V.S. Pritchett once remarked, tongue only partly in cheek, that boredom was the great resource of the English novelist. There are many ways of understanding this remark. But in one important sense, it may be understood as the cosy Northern equivalent of the Chinese curse—may you live in interesting times. South Asian novelists are, willy-nilly, forced to live in, and certainly to write about, interesting times. Nadeem Aslam, writing about Afghanistan, may well yearn for boredom, but languorous, indolent afternoons, steeped in an undemanding sensuousness can at best be a painful memory, a horizon of longing. Meanwhile, an importunate history demands address.
Extreme societies—examples, alas, abound—demand unique creative strategies. Marquez’s ‘solution’ in Solitude was one such—before it became a mere trick in the hands of magical-realist clowns. Kundera and Coetzee—writing out of a raped Czechoslovakia and apartheid South Africa—offer examples of other strategies. It isn’t possible to write about such societies as if there is no political context, no painful history. And yet it’s all too easy to be subsumed by the politics and the history to become some kind of journalism lite, without even the discipline of documentary. Kundera’s postmodern playfulness, drifting wittily amidst the jagged, wounding wreckage of the once grand narratives is yet another strategy for saying what can only be said obliquely because anything remotely like direct utterance will be drowned in newspaper noise. Coetzee again, writing his hallucinatory, dislocated parables, embodies and then expresses the predicament of the South African novelist who, precisely in his desire to escape that implacable destiny, signals his imprisonment within it. And out of this contradictory anguish, produces a uniquely compelling aesthetic.

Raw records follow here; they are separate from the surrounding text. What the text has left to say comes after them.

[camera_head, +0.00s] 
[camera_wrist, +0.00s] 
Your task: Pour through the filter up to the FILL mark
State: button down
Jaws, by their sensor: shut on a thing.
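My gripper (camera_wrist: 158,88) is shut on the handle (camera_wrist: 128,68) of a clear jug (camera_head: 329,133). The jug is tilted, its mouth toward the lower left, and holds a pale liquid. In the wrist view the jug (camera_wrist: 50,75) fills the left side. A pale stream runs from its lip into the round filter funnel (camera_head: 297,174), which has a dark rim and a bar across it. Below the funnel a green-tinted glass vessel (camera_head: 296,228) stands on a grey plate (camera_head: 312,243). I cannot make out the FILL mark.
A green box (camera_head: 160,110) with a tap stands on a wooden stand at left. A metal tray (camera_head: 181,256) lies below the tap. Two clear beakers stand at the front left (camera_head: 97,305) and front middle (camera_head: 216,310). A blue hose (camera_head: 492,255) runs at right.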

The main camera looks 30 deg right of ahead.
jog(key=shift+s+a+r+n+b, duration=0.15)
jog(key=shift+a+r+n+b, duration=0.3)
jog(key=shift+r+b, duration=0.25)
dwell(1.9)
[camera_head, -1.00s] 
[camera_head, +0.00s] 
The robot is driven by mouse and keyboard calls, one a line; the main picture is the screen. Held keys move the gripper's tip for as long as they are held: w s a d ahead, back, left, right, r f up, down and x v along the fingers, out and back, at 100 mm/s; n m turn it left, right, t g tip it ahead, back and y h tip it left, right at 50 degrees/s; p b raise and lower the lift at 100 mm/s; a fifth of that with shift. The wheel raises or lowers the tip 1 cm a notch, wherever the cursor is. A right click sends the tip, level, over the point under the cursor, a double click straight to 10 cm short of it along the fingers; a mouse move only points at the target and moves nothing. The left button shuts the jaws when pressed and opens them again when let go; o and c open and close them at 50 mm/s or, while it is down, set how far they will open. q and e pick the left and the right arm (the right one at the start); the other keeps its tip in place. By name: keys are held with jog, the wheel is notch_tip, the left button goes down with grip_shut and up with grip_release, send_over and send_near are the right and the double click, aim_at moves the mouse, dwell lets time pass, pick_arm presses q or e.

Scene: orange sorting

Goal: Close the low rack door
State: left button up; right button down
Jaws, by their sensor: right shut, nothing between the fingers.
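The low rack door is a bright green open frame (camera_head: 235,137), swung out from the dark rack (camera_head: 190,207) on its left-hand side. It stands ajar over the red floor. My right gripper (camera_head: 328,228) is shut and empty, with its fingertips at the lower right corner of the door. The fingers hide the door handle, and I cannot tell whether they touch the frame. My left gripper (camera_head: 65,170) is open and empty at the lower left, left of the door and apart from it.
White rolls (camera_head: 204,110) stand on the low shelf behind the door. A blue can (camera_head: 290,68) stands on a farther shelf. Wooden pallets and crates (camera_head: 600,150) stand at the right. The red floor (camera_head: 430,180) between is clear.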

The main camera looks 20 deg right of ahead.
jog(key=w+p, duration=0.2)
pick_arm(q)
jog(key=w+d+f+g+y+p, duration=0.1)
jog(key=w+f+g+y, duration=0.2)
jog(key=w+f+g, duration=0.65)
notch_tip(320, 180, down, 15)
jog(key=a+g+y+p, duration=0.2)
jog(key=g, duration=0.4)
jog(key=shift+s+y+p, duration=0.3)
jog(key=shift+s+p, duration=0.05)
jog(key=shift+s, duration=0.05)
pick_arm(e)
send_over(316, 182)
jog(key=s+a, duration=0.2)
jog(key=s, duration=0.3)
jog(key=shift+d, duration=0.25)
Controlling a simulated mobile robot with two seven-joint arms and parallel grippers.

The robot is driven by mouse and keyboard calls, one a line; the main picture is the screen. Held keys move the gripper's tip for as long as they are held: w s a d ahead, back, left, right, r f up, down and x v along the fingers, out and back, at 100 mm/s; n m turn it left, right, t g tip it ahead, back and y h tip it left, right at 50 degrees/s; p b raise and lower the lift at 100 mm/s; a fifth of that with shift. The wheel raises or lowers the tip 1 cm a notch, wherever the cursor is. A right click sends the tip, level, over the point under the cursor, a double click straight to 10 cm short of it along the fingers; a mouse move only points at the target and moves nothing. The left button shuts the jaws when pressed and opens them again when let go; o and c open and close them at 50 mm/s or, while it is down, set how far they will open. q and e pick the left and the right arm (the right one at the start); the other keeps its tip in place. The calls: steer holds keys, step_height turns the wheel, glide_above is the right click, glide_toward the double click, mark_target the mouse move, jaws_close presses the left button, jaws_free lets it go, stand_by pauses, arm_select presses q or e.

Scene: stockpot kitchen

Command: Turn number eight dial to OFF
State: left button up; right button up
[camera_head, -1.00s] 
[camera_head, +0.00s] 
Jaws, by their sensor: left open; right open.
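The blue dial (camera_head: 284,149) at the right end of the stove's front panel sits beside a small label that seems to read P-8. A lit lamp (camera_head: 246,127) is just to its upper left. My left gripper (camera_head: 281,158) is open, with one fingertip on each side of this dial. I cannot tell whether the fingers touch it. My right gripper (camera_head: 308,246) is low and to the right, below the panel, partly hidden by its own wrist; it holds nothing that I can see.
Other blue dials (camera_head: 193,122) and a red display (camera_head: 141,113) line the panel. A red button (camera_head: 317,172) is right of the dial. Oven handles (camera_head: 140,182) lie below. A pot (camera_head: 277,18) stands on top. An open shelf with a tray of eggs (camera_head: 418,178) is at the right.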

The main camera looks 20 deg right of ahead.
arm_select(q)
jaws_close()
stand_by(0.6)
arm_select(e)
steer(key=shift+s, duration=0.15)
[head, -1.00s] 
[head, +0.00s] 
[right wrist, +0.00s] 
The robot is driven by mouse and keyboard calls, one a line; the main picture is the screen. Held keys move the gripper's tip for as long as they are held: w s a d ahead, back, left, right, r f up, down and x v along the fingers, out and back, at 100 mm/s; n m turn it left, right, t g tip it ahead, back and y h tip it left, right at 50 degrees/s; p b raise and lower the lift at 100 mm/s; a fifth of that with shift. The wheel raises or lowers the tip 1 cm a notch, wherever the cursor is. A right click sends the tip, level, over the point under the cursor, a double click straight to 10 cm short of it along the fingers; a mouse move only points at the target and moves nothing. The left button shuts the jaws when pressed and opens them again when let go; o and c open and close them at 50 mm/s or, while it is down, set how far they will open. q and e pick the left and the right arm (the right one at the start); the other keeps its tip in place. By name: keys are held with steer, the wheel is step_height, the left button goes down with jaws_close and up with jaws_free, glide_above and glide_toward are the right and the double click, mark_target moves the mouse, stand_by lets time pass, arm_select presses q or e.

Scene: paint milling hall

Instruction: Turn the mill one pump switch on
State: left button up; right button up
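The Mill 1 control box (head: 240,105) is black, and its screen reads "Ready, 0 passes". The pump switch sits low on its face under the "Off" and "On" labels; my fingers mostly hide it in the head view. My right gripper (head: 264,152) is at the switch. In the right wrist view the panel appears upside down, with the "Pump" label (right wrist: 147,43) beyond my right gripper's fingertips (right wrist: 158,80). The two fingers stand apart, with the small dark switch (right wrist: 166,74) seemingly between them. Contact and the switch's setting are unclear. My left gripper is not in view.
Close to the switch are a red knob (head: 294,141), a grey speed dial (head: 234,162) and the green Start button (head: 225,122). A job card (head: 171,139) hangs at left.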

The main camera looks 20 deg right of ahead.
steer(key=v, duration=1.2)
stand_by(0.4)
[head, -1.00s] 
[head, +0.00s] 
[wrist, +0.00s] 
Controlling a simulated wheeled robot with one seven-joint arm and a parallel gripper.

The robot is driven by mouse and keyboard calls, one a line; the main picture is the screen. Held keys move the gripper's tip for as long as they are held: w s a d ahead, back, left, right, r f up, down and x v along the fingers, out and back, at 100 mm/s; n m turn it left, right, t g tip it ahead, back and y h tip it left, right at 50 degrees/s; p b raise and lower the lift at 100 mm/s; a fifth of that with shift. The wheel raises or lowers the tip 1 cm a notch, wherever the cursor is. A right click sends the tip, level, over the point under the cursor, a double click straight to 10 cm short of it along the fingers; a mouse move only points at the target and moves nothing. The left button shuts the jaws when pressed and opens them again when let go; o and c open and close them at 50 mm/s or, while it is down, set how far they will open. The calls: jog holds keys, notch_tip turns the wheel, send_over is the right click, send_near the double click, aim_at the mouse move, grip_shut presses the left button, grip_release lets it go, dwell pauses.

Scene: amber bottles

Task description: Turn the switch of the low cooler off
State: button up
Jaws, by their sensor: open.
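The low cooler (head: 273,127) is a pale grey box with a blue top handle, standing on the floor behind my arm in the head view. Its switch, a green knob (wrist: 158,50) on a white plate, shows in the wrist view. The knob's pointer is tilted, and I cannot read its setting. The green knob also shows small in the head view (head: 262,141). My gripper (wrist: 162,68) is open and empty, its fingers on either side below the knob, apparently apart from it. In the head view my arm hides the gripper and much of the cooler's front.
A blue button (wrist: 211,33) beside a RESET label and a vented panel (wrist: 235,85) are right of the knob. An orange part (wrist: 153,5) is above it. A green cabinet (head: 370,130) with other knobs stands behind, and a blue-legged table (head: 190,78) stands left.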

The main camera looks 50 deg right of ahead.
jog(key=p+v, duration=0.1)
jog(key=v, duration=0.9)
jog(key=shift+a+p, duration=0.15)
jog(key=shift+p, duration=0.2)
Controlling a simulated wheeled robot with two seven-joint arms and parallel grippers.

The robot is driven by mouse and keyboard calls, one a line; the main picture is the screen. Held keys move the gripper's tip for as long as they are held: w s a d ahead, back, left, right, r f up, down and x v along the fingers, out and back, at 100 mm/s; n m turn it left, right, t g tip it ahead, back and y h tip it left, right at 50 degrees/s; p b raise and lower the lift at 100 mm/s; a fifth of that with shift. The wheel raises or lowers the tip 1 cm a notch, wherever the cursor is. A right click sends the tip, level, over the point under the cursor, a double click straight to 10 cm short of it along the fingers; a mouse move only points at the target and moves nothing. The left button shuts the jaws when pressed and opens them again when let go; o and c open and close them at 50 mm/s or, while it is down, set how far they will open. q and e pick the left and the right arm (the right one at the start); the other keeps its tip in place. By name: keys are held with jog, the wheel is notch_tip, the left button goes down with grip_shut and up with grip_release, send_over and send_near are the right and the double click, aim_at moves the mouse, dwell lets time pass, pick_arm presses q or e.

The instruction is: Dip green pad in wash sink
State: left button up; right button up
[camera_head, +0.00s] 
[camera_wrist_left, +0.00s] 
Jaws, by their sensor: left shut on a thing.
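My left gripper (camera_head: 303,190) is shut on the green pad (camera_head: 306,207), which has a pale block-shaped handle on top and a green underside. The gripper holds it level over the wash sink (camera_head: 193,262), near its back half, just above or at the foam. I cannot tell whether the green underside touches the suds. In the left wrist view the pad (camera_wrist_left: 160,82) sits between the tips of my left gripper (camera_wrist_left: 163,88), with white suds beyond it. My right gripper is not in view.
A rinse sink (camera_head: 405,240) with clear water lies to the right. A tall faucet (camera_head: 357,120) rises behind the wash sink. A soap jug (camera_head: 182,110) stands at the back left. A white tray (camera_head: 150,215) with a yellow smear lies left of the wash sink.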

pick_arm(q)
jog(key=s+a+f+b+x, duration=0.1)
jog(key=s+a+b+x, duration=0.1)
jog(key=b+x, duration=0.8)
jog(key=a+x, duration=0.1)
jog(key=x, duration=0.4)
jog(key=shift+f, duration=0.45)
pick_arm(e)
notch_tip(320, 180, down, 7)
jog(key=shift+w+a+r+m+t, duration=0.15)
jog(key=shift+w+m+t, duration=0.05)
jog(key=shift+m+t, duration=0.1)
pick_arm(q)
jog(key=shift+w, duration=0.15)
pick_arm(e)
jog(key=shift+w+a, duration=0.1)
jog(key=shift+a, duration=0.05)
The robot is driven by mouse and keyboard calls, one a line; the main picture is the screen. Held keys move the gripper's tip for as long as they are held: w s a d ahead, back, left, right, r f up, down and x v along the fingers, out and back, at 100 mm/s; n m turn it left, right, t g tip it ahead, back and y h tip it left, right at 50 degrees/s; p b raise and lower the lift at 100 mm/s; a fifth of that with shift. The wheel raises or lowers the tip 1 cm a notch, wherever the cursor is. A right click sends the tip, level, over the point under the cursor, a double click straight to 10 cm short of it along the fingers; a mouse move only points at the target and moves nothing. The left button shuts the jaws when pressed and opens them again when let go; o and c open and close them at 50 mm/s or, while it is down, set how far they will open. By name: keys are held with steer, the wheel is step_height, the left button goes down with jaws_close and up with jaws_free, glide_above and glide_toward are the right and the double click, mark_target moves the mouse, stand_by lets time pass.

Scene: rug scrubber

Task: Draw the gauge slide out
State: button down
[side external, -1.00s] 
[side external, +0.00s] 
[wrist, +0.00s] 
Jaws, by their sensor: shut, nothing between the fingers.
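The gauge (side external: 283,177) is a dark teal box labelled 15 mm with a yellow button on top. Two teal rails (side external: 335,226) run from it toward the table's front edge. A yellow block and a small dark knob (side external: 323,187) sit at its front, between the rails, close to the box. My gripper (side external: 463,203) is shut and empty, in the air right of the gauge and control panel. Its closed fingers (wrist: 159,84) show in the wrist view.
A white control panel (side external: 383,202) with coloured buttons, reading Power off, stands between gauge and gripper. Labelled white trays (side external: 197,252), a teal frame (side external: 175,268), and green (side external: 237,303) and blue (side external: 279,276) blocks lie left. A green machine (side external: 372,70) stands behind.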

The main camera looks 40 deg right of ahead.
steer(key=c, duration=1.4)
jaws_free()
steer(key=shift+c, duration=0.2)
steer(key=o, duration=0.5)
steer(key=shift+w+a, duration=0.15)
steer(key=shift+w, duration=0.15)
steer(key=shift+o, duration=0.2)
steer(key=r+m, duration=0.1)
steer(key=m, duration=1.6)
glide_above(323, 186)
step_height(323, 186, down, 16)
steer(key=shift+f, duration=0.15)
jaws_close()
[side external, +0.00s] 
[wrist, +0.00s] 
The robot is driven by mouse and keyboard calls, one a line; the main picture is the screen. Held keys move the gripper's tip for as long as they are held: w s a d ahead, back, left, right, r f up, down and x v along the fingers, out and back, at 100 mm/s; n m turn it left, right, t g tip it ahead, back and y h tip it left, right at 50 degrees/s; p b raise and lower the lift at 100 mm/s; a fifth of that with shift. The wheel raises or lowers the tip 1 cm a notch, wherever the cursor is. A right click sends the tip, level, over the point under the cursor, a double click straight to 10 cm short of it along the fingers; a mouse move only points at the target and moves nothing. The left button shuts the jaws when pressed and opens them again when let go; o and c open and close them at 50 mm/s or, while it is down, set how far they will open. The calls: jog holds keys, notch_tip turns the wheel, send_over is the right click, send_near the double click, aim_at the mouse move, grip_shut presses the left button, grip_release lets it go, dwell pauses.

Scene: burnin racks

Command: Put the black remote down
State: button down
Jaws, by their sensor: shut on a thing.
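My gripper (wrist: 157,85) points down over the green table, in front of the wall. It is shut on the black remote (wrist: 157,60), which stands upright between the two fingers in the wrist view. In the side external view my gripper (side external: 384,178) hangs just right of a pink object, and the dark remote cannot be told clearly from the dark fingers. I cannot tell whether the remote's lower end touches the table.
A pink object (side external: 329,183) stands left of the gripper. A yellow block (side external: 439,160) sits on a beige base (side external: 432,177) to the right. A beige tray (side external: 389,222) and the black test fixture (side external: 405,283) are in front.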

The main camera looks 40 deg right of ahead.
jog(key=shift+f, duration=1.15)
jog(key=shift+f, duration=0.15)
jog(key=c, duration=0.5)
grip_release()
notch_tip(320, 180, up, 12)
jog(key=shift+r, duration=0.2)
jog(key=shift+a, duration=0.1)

Afghanistan too has that same kind of clamorous, importunate, bullying, beseeching presence—like the Republic of South Africa, like ‘Central Europe’. It is one that cannot long be denied, and must be taken aboard, and yet, can only be taken aboard on the writers’ own terms. It is blindingly easy to write about Afghanistan from a place of anger. That anger may, and must, be variously directed—at the Soviet Union that blundered in hamhandedly and then murderously, albeit with its own version of good intentions; at the Americans who, again with their good intentions, created the monsters the battling of whom they are now themselves being transformed into monsters; the warlords, that unique amalgam of traditional cruelty with modern technologies of violence. And yet Nadeem Aslam’s novel, even though it is instinct with anger, comes ultimately from a place beyond anger, from a deep, distilled sadness. A brutally painful history has, like Marcus’s delicate perfumes, been rendered into an essence in which the raw stab of scent and colour, the stench of blood and shattered bone, is present all right, but via a mind that has, like Yeats’s long-legged fly, moved upon silence.